Please output every line of the material as it stands, without the pictures.

Data provided:
--------------------------------------------------

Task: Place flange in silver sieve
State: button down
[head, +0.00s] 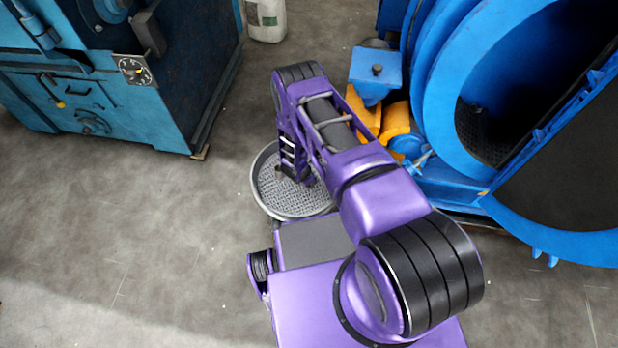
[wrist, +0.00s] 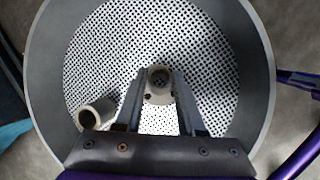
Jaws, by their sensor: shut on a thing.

--------------------------------------------------

Answer below:
Task: Place flange in silver sieve
State: button down
[head, +0.00s] 
[wrist, +0.00s] 
Jaws, by their sensor: shut on a thing.

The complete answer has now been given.